The ground floor offers street-level commercial space that the owner can use or rent. The second and third floors are exuberant ballroom spaces meant for weddings, parties and the “Sweet 15” birthday celebrations called quinceañeras — the big events Bolivians wouldn’t think of having at home.

Covering the fourth and fifth floors are rooms for rent, or apartments for the owner’s family. At the top of the building, offset from the street, is a penthouse structure — the actual “chalet” — typically with a gabled roof and huge windows meant to catch the sun’s warmth and the views of snow-capped Andean peaks.

Most of his buildings have cost between $300,000 and $600,000, Mamani said.
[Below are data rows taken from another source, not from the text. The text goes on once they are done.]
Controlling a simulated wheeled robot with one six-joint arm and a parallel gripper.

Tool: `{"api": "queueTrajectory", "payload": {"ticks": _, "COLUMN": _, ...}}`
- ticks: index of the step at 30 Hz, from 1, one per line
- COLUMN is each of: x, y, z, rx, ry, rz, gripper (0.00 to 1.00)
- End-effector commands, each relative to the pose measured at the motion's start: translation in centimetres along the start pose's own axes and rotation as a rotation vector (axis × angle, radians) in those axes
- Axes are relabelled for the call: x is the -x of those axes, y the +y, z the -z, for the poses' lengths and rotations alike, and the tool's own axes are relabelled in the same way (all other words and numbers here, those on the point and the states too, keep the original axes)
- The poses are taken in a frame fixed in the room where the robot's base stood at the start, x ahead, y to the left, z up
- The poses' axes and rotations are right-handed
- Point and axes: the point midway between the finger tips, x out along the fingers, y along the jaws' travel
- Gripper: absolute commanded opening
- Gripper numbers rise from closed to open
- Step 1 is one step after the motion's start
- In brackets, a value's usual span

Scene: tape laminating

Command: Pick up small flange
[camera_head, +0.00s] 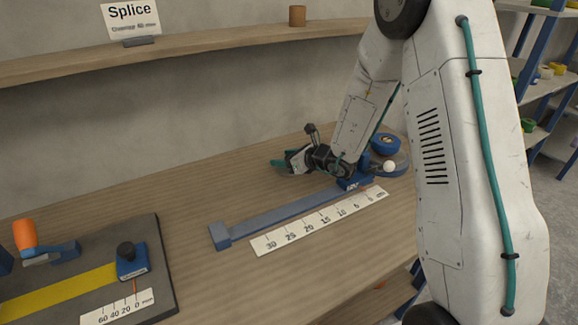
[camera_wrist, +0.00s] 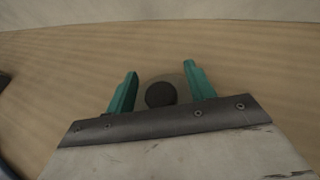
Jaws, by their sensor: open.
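My gripper (camera_head: 283,163) is low over the back of the wooden table in the head view, left of a blue tape roll. In the wrist view its two teal fingers (camera_wrist: 160,70) are open. A dark round thing (camera_wrist: 160,94) with a paler grey-brown rim sits between the fingers, close to the gripper's base. It may be the small flange, but I cannot tell for sure, nor whether the fingers touch it. In the head view no flange can be made out near the gripper.
A blue tape roll (camera_head: 385,143) is right of my gripper. A blue rail (camera_head: 275,215) and white ruler (camera_head: 320,221) lie in front. A dark mat (camera_head: 165,280) with yellow tape (camera_head: 60,295) and a black-knobbed blue block (camera_head: 131,262) is at front left. A shelf (camera_head: 200,43) runs along the wall.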

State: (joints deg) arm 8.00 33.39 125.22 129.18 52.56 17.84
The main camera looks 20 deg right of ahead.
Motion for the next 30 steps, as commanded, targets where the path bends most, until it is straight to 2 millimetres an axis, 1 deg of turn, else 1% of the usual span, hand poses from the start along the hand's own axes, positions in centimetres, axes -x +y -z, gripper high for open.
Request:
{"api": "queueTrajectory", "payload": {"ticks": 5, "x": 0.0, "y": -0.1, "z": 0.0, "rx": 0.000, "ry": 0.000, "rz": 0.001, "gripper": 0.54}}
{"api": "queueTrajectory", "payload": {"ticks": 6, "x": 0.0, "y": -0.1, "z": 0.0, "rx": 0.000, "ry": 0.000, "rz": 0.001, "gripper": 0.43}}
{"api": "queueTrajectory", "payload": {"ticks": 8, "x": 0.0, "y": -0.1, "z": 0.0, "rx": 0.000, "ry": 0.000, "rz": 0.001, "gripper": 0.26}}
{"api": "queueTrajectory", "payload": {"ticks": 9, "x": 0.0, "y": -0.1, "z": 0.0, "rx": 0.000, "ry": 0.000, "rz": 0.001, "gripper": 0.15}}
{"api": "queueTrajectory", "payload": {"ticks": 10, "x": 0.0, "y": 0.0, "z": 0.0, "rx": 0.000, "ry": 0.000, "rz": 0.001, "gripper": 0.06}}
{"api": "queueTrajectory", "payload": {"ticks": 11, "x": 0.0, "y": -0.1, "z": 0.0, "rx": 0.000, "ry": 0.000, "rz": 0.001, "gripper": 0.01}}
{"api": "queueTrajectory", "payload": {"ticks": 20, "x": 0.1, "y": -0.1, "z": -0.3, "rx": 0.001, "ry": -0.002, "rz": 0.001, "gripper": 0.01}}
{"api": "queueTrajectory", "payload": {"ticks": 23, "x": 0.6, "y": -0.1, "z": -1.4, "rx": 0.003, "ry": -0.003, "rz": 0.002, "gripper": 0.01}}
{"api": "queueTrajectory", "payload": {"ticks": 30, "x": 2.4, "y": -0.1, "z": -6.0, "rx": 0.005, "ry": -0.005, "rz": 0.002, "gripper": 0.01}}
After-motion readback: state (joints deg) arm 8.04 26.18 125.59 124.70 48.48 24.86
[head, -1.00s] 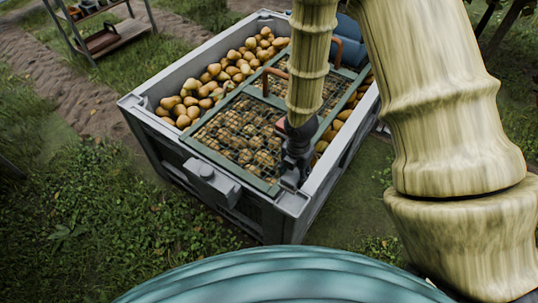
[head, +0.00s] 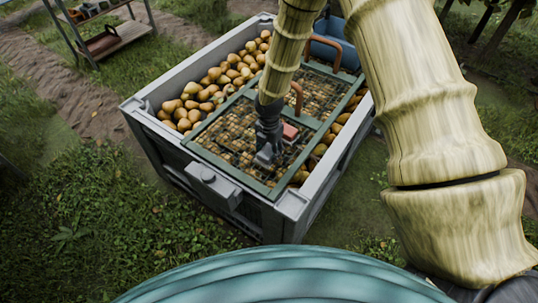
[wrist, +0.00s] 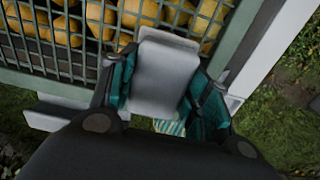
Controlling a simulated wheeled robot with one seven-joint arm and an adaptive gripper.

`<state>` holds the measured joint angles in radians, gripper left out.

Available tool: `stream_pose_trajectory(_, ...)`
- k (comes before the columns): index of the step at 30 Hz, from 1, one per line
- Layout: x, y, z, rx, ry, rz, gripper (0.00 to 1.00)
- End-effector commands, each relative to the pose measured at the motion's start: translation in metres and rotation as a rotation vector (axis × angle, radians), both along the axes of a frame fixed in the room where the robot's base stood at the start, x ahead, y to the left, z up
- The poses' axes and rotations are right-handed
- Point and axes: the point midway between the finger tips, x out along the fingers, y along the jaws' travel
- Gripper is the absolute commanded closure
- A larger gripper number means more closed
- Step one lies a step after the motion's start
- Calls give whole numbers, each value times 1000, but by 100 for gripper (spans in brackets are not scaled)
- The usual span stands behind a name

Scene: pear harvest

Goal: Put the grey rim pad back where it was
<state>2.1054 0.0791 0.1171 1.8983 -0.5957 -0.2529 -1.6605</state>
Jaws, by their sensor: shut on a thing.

Some even more.

The architect has a dozen or so under construction, dividing his 200 workers into two brigades: one for basic construction, the other for detail work. His interiors are almost entirely done with plaster and heavy oil paints.

One structure he debuted this summer with a ballroom for 700 has already become a destination for curiosity-seekers. It has custom wall panels of Andean pastoral scenes, stages for two bands and a giant glowing chandelier at the center.

“People come from all over to see it,” said Alejandro Chino, a successful haberdasher, pleased by his decision to commission Mamani. “It’s the best place in all of Bolivia to get married.”